J’étais à Béthune en 1992, dans mon restaurant le « Meurin », quand je l’ai obtenu. Je n’avais pas cette culture du fameux guide rouge, de la bible Michelin, c’était inattendu. En toute honnêteté, je ne m’y attendais pas. Nous n’avons jamais travaillé pour avoir une étoile ! Dans le courant du mois de février, pendant mon tour de table, je tombe sur un peintre qui exposait à Bruay-La-Buissière, et il me dit : « Lorsque le guide Michelin sortira vous aurez une agréable surprise, vous allez avoir une étoile ». Effectivement quelques semaines plus tard, l’étoile est tombée. J’ai eu de nombreux appels, notamment France 3 qui voulait absolument m’interviewer dans la journée. Ce succès soudain a changé notre vie . A l’époque cela n’était pas simple car nous n’étions que 2 en cuisine et ma femme Claudine, au service, pour répondre à toutes ces interviews. Cela nous a fait extrêmement plaisir.
« Ce qu’il faut en cuisine, c’est l’idée.”
Votre inspiration, vous allez la chercher où ?

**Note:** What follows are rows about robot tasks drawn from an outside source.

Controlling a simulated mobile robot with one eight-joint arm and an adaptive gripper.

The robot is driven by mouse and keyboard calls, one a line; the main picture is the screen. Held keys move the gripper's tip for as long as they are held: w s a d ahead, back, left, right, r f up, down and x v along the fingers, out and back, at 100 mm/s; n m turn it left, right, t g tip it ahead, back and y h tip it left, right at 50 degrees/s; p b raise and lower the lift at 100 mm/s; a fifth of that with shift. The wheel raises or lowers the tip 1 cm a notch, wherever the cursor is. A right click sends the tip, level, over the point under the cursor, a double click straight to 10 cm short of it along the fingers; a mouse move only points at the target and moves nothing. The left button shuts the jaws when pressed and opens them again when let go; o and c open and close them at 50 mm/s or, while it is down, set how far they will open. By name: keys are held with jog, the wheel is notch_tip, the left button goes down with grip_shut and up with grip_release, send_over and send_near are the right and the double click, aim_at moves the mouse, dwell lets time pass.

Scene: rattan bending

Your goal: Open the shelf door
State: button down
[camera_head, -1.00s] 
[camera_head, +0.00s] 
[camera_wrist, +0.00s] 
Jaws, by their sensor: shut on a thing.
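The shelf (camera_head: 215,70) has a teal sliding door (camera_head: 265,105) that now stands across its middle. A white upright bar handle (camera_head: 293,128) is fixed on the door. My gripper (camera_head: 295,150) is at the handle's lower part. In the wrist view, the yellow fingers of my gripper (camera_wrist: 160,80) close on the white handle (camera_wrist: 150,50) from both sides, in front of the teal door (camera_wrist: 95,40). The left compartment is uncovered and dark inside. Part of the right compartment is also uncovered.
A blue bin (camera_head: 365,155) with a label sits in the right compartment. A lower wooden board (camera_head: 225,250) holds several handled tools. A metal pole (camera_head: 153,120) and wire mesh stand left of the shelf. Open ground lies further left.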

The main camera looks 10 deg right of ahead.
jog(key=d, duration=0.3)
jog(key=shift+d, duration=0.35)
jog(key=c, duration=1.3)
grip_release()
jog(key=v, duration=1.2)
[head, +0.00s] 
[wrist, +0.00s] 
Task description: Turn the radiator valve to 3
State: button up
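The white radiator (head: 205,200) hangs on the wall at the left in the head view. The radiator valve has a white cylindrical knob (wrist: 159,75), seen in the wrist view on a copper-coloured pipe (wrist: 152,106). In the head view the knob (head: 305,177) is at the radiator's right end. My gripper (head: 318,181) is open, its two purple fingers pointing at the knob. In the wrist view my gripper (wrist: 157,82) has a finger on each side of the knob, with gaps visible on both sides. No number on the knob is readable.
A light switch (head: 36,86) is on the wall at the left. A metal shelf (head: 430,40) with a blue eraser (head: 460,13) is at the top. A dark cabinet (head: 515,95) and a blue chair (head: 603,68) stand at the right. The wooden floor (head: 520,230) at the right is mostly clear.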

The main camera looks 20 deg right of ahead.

Je dis toujours : « la créativité, c’est la victoire de la curiosité sur l’habitude. » A 66 ans, j’arrive encore à avoir beaucoup de nouvelles idées. En cuisine, le plus important, c’est l’idée. Etre créatif et sublimer nos produits locaux. Mon inspiration, je la trouve dans le jardin de mon Château. Je regarde, je touche beaucoup les produits et j’en tire des idées que je transmets aux chefs de mes restaurants. Nous la présentons ensuite à tout le monde pour goûter et chacun donne son avis. Je suis un Locavore, c’est ma culture et cela depuis le début. Aujourd’hui, nous mettons cela en avant alors que ça existe depuis des années. J’ai toujours voulu mettre à l’honneur des produits de qualité et frais grâce au travail passionné des producteurs locaux. J’ai l’impression que notre société redécouvre les choses alors que le manger local a toujours été là. Cela me fait extrêmement rire.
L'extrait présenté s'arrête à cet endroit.